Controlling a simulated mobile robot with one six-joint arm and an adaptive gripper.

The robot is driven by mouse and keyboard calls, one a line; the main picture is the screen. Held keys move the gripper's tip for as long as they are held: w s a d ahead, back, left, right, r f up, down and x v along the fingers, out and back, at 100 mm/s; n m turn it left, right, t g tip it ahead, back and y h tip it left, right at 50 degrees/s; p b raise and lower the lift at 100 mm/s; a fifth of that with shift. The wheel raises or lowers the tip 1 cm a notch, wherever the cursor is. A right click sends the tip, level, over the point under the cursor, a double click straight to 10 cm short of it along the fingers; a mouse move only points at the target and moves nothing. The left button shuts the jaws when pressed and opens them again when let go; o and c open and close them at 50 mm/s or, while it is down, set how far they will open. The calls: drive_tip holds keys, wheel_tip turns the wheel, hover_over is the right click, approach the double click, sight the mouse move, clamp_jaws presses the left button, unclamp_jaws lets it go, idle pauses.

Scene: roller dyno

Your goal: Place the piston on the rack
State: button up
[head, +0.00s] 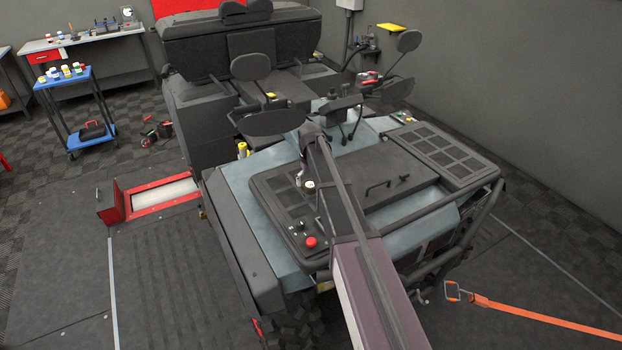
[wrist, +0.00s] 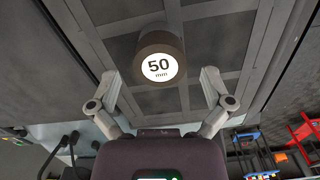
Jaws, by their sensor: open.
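In the head view my gripper (head: 303,172) is low over the left gridded panel (head: 283,196) of the vehicle's deck. A small white spot beside it may be the piston. I cannot tell which gridded panel is the rack.
Another gridded panel (head: 440,150) is at the deck's right. A red button (head: 311,242) sits near the front edge. Mirrors (head: 275,122) and the seat area rise behind my gripper. An orange strap (head: 545,315) stretches at lower right. A blue cart (head: 75,105) stands far left.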

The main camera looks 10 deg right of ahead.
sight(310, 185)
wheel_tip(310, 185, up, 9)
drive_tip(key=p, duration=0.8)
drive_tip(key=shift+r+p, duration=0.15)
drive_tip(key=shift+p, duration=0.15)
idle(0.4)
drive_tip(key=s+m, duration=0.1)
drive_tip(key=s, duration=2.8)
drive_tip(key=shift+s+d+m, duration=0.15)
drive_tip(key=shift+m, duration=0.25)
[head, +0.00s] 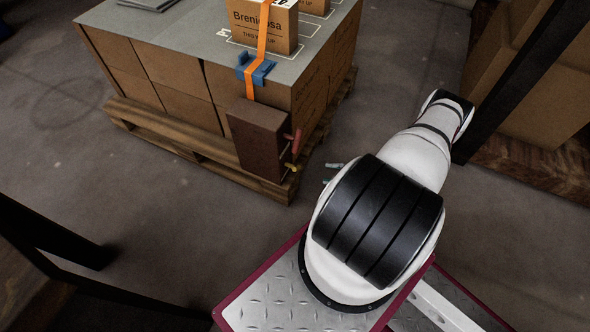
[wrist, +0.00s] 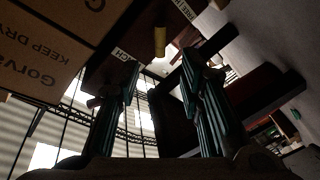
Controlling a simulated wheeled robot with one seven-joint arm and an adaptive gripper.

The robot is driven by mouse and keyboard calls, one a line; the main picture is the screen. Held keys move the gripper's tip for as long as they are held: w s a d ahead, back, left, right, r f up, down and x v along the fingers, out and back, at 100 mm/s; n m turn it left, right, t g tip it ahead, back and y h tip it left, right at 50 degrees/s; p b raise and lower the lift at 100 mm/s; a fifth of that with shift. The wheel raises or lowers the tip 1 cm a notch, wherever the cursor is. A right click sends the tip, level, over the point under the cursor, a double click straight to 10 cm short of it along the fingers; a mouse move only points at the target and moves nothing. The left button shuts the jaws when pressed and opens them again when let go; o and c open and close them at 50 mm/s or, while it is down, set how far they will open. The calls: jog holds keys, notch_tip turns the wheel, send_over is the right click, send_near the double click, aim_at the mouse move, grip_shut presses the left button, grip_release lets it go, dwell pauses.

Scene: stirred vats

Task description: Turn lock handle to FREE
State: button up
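A dark brown housing (head: 258,140) hangs on the side of the carton stack at the end of an orange strap. A red handle (head: 296,140) and a yellow handle (head: 291,167) stick out from its right side. The yellow handle also shows in the wrist view (wrist: 160,42), ahead of my fingers. A partly hidden label (wrist: 122,55) ends in "CH"; another label (wrist: 186,9) is cut off at the top. I cannot tell which handle is the lock. My gripper (wrist: 162,95) is open and empty, its two teal fingers apart, not touching the yellow handle. In the head view my arm mostly hides it.
The carton stack (head: 180,75) stands on a wooden pallet (head: 165,140), with a blue strap piece (head: 256,68) at its top edge. A dark post (head: 515,85) and more cartons (head: 540,80) are at the right. Open floor (head: 100,205) lies at the left.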

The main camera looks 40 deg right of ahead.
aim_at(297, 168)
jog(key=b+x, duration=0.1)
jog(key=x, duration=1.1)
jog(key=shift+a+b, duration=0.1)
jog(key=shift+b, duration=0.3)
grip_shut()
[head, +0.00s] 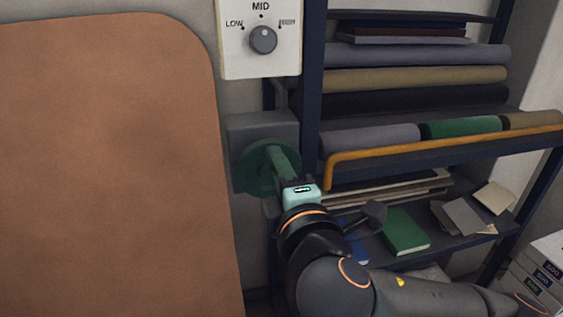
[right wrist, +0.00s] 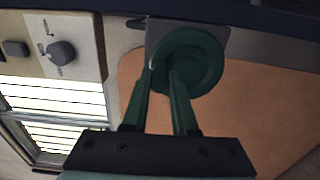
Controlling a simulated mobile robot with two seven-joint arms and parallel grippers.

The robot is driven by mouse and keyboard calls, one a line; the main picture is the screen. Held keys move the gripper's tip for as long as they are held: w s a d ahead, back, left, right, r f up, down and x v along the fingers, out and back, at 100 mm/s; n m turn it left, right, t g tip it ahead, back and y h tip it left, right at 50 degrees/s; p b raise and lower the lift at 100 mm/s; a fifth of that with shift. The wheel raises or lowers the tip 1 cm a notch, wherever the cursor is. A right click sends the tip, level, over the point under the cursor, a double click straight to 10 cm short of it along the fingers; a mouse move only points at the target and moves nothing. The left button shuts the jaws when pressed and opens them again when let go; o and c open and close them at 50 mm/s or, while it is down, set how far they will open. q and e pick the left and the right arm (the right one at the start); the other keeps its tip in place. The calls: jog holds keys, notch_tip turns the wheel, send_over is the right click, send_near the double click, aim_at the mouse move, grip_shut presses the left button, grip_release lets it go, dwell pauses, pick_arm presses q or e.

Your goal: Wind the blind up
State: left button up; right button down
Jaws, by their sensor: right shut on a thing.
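A round green crank wheel (head: 258,171) is mounted on a grey wall plate (head: 245,128), below the dial box. It also shows at the top of the right wrist view (right wrist: 205,55). My right gripper (head: 279,158) reaches up to it from below right. In the right wrist view its two fingers (right wrist: 172,68) close in on the green crank, and they are shut on it. The fingers hide part of the grip. A window with bright horizontal slats, seemingly the blind (right wrist: 58,112), shows at the left of the right wrist view. My left gripper is not in view.
A control box with a LOW-MID-HIGH dial (head: 263,40) hangs above the crank. A large orange-brown panel (head: 110,160) is on the left. A dark rack (head: 313,90) with fabric rolls (head: 418,55) stands close on the right; an orange rail (head: 450,145) juts from it.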

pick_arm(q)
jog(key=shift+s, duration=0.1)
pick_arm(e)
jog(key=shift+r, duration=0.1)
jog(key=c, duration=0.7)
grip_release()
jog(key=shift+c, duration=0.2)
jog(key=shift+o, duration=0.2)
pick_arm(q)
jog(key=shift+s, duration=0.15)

· · · · · · ·

Aim of the exercise
Copy all lines from the material that include "joint".

Written solution
Controlling a simulated mobile robot with one six-joint arm and an adaptive gripper.
Controlling a simulated wheeled robot with one seven-joint arm and an adaptive gripper.
Controlling a simulated mobile robot with two seven-joint arms and parallel grippers.

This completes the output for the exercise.